Ships Dip Suddenly

February 28, 2003
Passengers on Royal Caribbean's Radiance of the Seas and Carnival's Victory experienced sharp, sudden tiltings on recent voyages. In Radiance's case, the culprit for the sudden seven degree list on Wednesday, February 19, was a sea squall that passed over the ship as it was traveling toward St. Lucia one morning. The squall included wind gusts of 65 knots, coming from the port side, which then knocked the ship on its starboard side. It stabilized immediately though provided a most unusual wake-up call for some passengers and resulted in damages that mostly concerned glass breakage.
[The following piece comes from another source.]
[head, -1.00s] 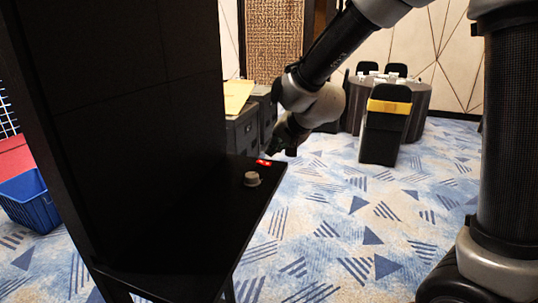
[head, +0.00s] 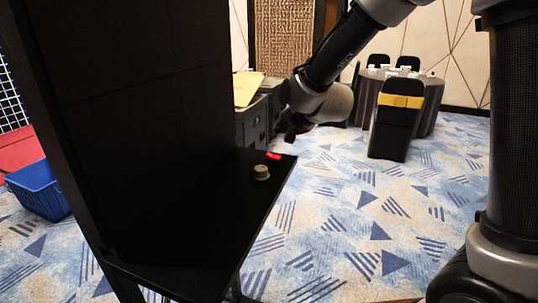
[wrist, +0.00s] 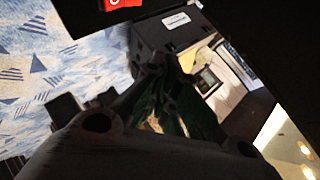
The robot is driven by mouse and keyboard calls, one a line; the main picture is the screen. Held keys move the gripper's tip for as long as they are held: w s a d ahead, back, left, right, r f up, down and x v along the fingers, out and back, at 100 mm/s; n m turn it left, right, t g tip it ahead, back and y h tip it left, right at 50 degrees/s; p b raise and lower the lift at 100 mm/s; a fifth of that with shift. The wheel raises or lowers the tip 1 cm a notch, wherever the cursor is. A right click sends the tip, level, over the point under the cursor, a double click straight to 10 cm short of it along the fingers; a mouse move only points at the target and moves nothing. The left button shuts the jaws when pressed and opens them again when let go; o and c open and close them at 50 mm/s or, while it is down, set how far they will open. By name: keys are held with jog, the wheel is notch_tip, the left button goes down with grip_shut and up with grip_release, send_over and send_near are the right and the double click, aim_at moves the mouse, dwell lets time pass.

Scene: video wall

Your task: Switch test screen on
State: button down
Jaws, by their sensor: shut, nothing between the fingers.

In a nice touch, Radiance's captain not only immediately broadcast an announcement over the squawk-box from the bridge -- he also had the ship's television crew interview him on camera. The segment, which aired shipwide later that day, featured his in-depth insights on aero- and aqua-dynamics. Carnival's Victory also had a little excitement. On Monday, February 10, one of its stabilizer fins malfunctioned, causing a five degree roll. No damage or injuries were reported and the problem, according to a Carnival spokeswoman, has been fixed. In the interest of perspective, while seven - and five-degree rolls are dramatic on cruise ships, they are nowhere near any kind of danger zone. "In a manner of speaking," says Carnival's Jennifer de la Cruz, "listing goes on constantly. You just don't usually notice it."  According to Carnival Victory's captain: "the righting lever is the force that will upright the ship if any external force will list the ship on either side. Looking at the curve you can see that the ship has a positive righting lever up to 48 degrees. This means that up to 48 degrees the ship will still have the force to upright herself."  These numbers were taken from Carnival Victory's five degree list; the numbers vary based on numerous factors. Worst case scenario? A ship lying on its side would occur at 90 degrees.